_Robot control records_
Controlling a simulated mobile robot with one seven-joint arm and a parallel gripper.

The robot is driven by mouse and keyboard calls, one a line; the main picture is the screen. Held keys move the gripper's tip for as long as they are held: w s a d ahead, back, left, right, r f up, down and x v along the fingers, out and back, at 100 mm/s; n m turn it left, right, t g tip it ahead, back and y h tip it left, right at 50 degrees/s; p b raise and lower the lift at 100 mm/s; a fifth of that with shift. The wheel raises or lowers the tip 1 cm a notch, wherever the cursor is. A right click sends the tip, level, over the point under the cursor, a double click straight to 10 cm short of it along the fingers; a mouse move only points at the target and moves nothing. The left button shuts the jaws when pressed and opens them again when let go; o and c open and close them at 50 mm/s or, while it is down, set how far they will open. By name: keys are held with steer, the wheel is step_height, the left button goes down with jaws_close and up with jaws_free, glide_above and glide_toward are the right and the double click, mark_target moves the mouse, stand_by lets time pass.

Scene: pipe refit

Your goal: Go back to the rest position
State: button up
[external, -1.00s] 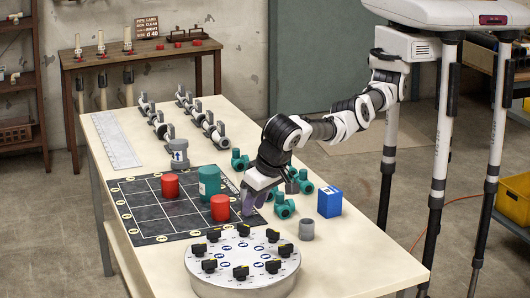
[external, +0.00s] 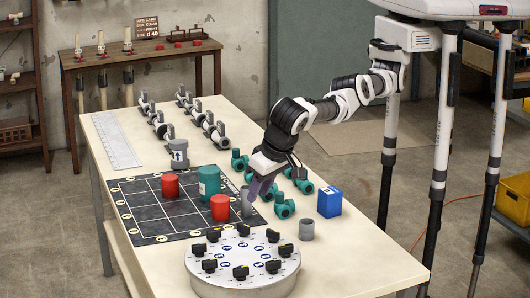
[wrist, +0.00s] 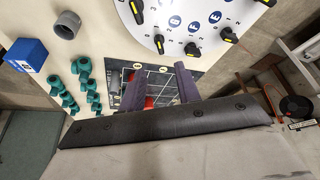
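My gripper (external: 260,192) is above the right edge of the dark grid board (external: 150,228) on the table. In the wrist view its two purple fingers (wrist: 159,76) are apart, with no object held between them; the board and a bit of red show beyond. In the external view a grey upright cylinder (external: 246,203) stands at the board's right side, just left of the fingers. Whether a finger touches it I cannot tell.
A round dial plate with black knobs (external: 242,258) is at the front. Teal fittings (external: 284,207), a blue box (external: 329,202) and a grey ring (external: 306,229) lie right of my gripper. Grey valves (external: 208,122), a ruler (external: 115,140) and a grey capped part (external: 179,152) are farther back.

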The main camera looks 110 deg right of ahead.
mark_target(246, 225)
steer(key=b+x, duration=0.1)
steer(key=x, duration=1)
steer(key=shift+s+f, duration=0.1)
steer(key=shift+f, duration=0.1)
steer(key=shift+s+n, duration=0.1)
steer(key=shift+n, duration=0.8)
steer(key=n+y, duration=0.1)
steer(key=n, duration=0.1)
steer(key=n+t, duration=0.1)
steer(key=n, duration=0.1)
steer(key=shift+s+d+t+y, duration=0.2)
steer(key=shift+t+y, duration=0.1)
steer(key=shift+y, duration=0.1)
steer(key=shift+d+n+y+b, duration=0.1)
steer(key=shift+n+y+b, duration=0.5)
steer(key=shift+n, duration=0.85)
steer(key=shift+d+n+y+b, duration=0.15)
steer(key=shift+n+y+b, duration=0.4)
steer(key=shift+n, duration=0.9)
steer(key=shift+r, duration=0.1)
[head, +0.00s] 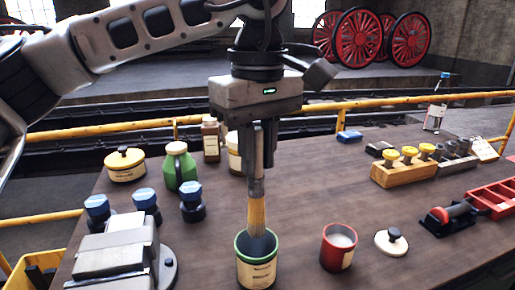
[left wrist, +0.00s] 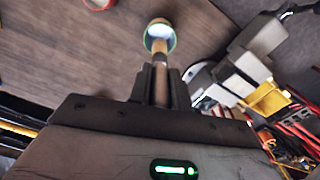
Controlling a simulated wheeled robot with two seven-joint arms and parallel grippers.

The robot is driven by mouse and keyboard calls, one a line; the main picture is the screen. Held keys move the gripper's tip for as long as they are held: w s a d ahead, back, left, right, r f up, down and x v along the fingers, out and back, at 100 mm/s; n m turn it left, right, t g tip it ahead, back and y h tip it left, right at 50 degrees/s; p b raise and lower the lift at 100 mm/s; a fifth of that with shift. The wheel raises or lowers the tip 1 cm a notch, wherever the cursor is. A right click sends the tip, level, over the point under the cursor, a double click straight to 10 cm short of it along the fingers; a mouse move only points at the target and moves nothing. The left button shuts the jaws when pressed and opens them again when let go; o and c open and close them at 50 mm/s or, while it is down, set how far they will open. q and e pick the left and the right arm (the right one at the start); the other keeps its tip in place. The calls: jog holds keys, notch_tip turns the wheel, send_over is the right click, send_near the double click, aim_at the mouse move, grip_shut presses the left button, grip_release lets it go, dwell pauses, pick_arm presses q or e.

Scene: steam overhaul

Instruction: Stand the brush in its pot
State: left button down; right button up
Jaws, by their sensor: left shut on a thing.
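My left gripper (head: 262,162) is shut on the brush (head: 257,212) and holds it upright, bristles down, at the front middle of the table. The pot (head: 257,272) is dark with a green rim and a cream label, and stands directly below. In the head view the brush's lower end shows within the pot's mouth; whether it touches the bottom is hidden. In the left wrist view the brush (left wrist: 161,62) points at the green-rimmed pot (left wrist: 172,47). My right gripper is not in view.
A red tin (head: 337,252) stands right of the pot, with a round lid (head: 391,243) beside it. A grey vise (head: 115,252) and several blue-capped bottles (head: 146,201) are at left. A green can (head: 181,168) stands behind.

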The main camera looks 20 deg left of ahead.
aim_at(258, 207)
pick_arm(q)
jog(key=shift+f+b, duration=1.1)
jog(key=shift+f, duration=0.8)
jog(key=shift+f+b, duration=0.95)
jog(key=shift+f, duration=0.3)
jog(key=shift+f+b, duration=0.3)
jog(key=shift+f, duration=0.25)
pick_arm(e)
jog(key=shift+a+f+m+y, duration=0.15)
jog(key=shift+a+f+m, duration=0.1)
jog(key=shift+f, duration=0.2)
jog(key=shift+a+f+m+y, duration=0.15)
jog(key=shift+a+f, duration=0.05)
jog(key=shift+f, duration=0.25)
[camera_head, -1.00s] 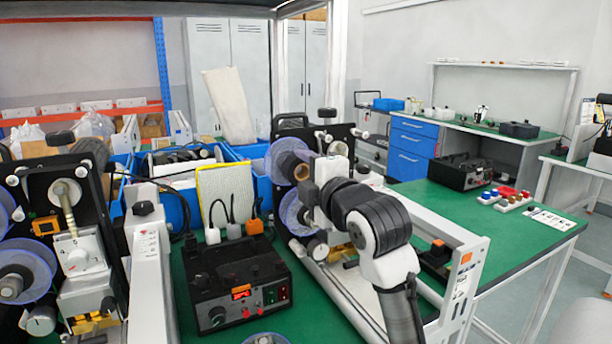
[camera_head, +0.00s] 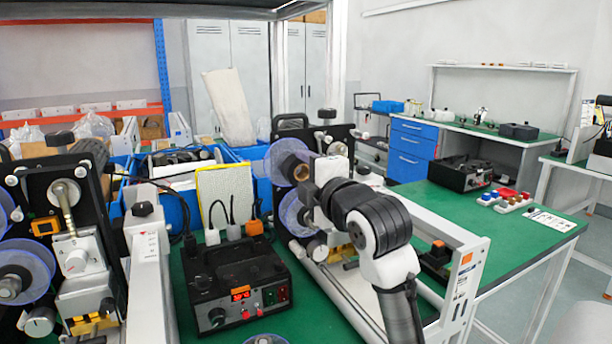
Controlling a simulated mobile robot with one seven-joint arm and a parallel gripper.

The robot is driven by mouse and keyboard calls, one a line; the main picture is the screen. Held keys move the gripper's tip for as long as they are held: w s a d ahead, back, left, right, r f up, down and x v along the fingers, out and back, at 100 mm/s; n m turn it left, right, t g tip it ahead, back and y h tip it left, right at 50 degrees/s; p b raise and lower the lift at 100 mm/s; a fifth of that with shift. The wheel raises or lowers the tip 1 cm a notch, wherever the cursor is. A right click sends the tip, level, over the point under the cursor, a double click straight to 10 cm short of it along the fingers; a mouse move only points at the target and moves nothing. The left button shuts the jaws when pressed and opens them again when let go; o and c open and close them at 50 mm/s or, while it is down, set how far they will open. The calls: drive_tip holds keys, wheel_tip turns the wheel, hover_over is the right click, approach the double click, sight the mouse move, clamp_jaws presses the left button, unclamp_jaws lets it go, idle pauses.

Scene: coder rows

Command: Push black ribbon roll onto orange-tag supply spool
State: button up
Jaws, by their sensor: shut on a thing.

_Task statement_
Transcribe the full listing above exactly, with the images removed.

_Output for this exercise_
Controlling a simulated mobile robot with one seven-joint arm and a parallel gripper.

The robot is driven by mouse and keyboard calls, one a line; the main picture is the screen. Held keys move the gripper's tip for as long as they are held: w s a d ahead, back, left, right, r f up, down and x v along the fingers, out and back, at 100 mm/s; n m turn it left, right, t g tip it ahead, back and y h tip it left, right at 50 degrees/s; p b raise and lower the lift at 100 mm/s; a fifth of that with shift. The wheel raises or lowers the tip 1 cm a notch, wherever the cursor is. A right click sends the tip, level, over the point under the cursor, a double click straight to 10 cm short of it along the fingers; a mouse move only points at the target and moves nothing. The left button shuts the jaws when pressed and opens them again when let go; o and c open and close them at 50 mm/s or, while it is down, set how far they will open. By name: keys are held with steer, the wheel is step_height, the left button goes down with jaws_close and up with jaws_free, glide_above and glide_toward are the right and the double click, mark_target moves the mouse, stand_by lets time pass.

Scene: pipe refit

Your goal: Go back to the rest position
State: button up
[external, -1.00s] 
[external, +0.00s] 
[wrist, +0.00s] 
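My gripper (external: 260,192) is above the right edge of the dark grid board (external: 150,228) on the table. In the wrist view its two purple fingers (wrist: 159,76) are apart, with no object held between them; the board and a bit of red show beyond. In the external view a grey upright cylinder (external: 246,203) stands at the board's right side, just left of the fingers. Whether a finger touches it I cannot tell.
A round dial plate with black knobs (external: 242,258) is at the front. Teal fittings (external: 284,207), a blue box (external: 329,202) and a grey ring (external: 306,229) lie right of my gripper. Grey valves (external: 208,122), a ruler (external: 115,140) and a grey capped part (external: 179,152) are farther back.

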The main camera looks 110 deg right of ahead.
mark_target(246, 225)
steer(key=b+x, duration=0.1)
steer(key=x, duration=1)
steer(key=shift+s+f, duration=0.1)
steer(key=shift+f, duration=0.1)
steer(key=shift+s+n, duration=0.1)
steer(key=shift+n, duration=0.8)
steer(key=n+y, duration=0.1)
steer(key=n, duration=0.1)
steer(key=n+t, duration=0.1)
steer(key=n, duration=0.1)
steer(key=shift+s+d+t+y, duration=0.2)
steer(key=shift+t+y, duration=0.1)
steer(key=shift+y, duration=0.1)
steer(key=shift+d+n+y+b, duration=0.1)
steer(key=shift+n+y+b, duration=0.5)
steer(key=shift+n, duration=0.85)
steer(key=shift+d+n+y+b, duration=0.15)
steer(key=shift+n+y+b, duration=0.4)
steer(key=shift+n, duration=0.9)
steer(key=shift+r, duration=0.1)
[head, +0.00s] 
[left wrist, +0.00s] 
Controlling a simulated wheeled robot with two seven-joint arms and parallel grippers.

The robot is driven by mouse and keyboard calls, one a line; the main picture is the screen. Held keys move the gripper's tip for as long as they are held: w s a d ahead, back, left, right, r f up, down and x v along the fingers, out and back, at 100 mm/s; n m turn it left, right, t g tip it ahead, back and y h tip it left, right at 50 degrees/s; p b raise and lower the lift at 100 mm/s; a fifth of that with shift. The wheel raises or lowers the tip 1 cm a notch, wherever the cursor is. A right click sends the tip, level, over the point under the cursor, a double click straight to 10 cm short of it along the fingers; a mouse move only points at the target and moves nothing. The left button shuts the jaws when pressed and opens them again when let go; o and c open and close them at 50 mm/s or, while it is down, set how far they will open. q and e pick the left and the right arm (the right one at the start); the other keeps its tip in place. The calls: jog holds keys, notch_tip turns the wheel, send_over is the right click, send_near the double click, aim_at the mouse move, grip_shut presses the left button, grip_release lets it go, dwell pauses, pick_arm presses q or e.

Scene: steam overhaul

Instruction: Stand the brush in its pot
State: left button down; right button up
Jaws, by their sensor: left shut on a thing.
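My left gripper (head: 262,162) is shut on the brush (head: 257,212) and holds it upright, bristles down, at the front middle of the table. The pot (head: 257,272) is dark with a green rim and a cream label, and stands directly below. In the head view the brush's lower end shows within the pot's mouth; whether it touches the bottom is hidden. In the left wrist view the brush (left wrist: 161,62) points at the green-rimmed pot (left wrist: 172,47). My right gripper is not in view.
A red tin (head: 337,252) stands right of the pot, with a round lid (head: 391,243) beside it. A grey vise (head: 115,252) and several blue-capped bottles (head: 146,201) are at left. A green can (head: 181,168) stands behind.

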The main camera looks 20 deg left of ahead.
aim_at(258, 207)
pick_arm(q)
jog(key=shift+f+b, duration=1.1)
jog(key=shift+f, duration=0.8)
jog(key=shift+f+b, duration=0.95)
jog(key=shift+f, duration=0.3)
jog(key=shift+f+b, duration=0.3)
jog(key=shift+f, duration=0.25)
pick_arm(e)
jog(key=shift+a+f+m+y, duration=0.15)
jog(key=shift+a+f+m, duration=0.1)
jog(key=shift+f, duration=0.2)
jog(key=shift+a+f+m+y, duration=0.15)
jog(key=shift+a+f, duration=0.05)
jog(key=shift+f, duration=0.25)
[camera_head, -1.00s] 
[camera_head, +0.00s] 
Controlling a simulated mobile robot with one seven-joint arm and a parallel gripper.

The robot is driven by mouse and keyboard calls, one a line; the main picture is the screen. Held keys move the gripper's tip for as long as they are held: w s a d ahead, back, left, right, r f up, down and x v along the fingers, out and back, at 100 mm/s; n m turn it left, right, t g tip it ahead, back and y h tip it left, right at 50 degrees/s; p b raise and lower the lift at 100 mm/s; a fifth of that with shift. The wheel raises or lowers the tip 1 cm a notch, wherever the cursor is. A right click sends the tip, level, over the point under the cursor, a double click straight to 10 cm short of it along the fingers; a mouse move only points at the target and moves nothing. The left button shuts the jaws when pressed and opens them again when let go; o and c open and close them at 50 mm/s or, while it is down, set how far they will open. The calls: drive_tip holds keys, wheel_tip turns the wheel, hover_over is the right click, approach the double click, sight the mouse move, clamp_jaws presses the left button, unclamp_jaws lets it go, idle pauses.

Scene: coder rows

Command: Push black ribbon roll onto orange-tag supply spool
State: button up
Jaws, by their sensor: shut on a thing.

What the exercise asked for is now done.